What is expected: Set down only the lines running from the one with "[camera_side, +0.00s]" to the one with "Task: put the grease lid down", both lines included, exactly as they stand, please.

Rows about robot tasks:
-*-

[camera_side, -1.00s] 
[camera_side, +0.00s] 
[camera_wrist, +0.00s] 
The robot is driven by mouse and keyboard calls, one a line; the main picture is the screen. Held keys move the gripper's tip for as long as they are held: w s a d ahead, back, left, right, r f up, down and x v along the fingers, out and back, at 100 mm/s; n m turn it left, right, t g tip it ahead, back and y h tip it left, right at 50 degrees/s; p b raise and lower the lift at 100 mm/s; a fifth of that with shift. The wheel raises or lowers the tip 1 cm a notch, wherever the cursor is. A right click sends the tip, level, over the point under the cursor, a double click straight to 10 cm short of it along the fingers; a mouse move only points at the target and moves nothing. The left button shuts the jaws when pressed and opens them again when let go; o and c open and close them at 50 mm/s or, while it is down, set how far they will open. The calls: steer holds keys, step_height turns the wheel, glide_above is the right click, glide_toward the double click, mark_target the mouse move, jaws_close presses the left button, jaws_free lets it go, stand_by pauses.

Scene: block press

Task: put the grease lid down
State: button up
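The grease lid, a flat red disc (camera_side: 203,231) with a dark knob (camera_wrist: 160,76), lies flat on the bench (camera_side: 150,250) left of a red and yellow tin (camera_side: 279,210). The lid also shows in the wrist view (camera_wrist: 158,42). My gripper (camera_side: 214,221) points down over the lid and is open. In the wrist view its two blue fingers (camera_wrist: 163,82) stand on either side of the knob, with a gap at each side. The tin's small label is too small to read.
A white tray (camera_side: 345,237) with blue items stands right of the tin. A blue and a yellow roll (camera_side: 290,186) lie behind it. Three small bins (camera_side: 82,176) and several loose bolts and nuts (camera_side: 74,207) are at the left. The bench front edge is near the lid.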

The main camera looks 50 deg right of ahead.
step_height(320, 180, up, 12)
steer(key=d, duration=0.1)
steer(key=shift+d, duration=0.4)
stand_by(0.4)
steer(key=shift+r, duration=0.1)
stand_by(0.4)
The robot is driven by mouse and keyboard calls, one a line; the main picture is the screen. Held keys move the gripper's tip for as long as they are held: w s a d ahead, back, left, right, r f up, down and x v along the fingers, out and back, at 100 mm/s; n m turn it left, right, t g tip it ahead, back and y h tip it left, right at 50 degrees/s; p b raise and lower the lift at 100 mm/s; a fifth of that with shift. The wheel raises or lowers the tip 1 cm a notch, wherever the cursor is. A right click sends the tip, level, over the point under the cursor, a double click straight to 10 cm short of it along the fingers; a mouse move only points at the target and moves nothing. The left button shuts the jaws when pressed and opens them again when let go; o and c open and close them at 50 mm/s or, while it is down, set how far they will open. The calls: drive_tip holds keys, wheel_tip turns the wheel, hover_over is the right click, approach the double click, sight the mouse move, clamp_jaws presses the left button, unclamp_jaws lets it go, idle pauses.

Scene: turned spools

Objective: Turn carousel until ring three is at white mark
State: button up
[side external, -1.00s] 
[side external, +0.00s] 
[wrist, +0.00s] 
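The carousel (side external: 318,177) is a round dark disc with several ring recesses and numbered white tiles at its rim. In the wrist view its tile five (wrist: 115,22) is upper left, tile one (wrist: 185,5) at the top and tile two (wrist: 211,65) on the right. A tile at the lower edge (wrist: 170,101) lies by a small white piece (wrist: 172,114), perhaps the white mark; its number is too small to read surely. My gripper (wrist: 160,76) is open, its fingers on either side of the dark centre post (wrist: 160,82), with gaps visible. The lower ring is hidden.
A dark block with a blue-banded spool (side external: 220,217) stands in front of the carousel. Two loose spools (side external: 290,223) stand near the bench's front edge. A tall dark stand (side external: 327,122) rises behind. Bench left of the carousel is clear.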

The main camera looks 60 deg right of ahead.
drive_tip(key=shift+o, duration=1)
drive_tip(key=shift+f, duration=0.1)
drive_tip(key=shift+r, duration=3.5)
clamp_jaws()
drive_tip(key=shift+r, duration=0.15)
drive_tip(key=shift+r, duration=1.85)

-*-

Result of this task:
[camera_side, +0.00s] 
[camera_wrist, +0.00s] 
The robot is driven by mouse and keyboard calls, one a line; the main picture is the screen. Held keys move the gripper's tip for as long as they are held: w s a d ahead, back, left, right, r f up, down and x v along the fingers, out and back, at 100 mm/s; n m turn it left, right, t g tip it ahead, back and y h tip it left, right at 50 degrees/s; p b raise and lower the lift at 100 mm/s; a fifth of that with shift. The wheel raises or lowers the tip 1 cm a notch, wherever the cursor is. A right click sends the tip, level, over the point under the cursor, a double click straight to 10 cm short of it along the fingers; a mouse move only points at the target and moves nothing. The left button shuts the jaws when pressed and opens them again when let go; o and c open and close them at 50 mm/s or, while it is down, set how far they will open. The calls: steer holds keys, step_height turns the wheel, glide_above is the right click, glide_toward the double click, mark_target the mouse move, jaws_close presses the left button, jaws_free lets it go, stand_by pauses.

Scene: block press

Task: put the grease lid down

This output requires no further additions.